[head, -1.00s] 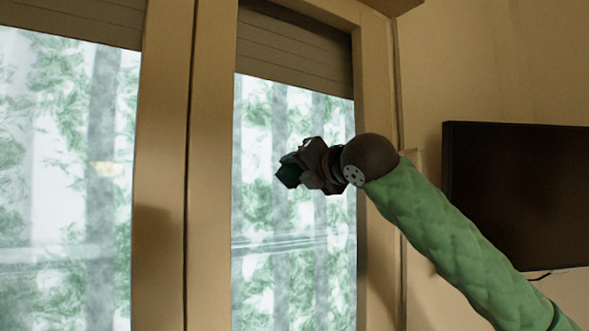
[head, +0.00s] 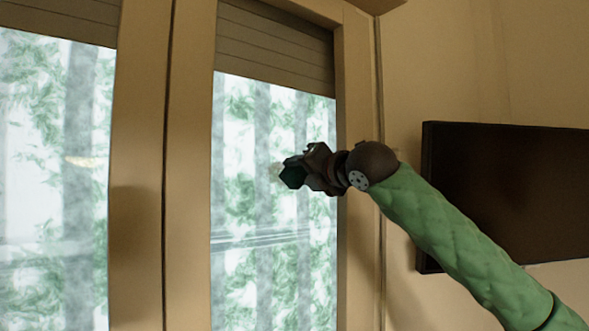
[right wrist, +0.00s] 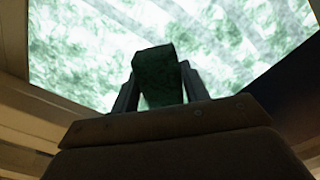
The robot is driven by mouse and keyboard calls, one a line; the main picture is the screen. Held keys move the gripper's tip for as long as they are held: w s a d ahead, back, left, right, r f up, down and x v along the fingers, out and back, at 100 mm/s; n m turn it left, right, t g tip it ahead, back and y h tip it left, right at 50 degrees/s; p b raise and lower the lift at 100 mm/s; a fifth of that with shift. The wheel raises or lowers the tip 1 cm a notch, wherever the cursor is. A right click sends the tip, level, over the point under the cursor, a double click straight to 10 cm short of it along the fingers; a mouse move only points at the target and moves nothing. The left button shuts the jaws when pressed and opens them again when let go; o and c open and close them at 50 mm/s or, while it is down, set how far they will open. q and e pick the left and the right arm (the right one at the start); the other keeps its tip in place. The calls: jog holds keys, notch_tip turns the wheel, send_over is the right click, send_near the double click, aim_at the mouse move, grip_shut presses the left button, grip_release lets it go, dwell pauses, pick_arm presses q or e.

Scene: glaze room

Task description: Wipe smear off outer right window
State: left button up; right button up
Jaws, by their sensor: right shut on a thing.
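The right window (head: 262,215) is a tall pane with blurry trees behind it. A faint pale yellowish smear (head: 276,170) shows on it, just left of my right gripper. My right gripper (head: 306,170) is in front of this pane and shut on a dark green block, perhaps a sponge (head: 290,176). In the right wrist view the block (right wrist: 158,75) stands up between the two fingers, with the bright pane behind it. I cannot tell whether the block touches the glass. My left gripper is not in view.
Another pane (head: 50,230) at the left has a yellowish smear (head: 85,161). A tan frame post (head: 188,200) divides the panes. A slatted shutter (head: 275,50) covers the right pane's top. A dark wall screen (head: 500,195) is close behind my right arm.

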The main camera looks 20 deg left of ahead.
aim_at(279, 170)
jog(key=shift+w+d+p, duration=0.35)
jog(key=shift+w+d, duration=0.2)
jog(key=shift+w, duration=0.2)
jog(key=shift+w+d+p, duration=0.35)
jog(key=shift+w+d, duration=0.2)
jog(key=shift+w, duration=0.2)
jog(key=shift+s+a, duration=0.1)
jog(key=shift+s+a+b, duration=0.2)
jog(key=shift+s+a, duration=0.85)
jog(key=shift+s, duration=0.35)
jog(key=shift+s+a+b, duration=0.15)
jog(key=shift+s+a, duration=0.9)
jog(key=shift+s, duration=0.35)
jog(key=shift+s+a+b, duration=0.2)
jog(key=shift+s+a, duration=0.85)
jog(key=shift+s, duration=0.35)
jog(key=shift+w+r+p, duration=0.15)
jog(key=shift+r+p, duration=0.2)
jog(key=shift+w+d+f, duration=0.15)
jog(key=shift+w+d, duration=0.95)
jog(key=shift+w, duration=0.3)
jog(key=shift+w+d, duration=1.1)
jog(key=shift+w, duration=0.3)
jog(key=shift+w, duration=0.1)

SHORT PROBLEM: What do the lines above say from the one containing "Scene: glaze room" down to the one containing "State: left button up; right button up"? Return them exactly, both end lines included, and only them.

RESULT:
Scene: glaze room

Task description: Wipe smear off outer right window
State: left button up; right button up

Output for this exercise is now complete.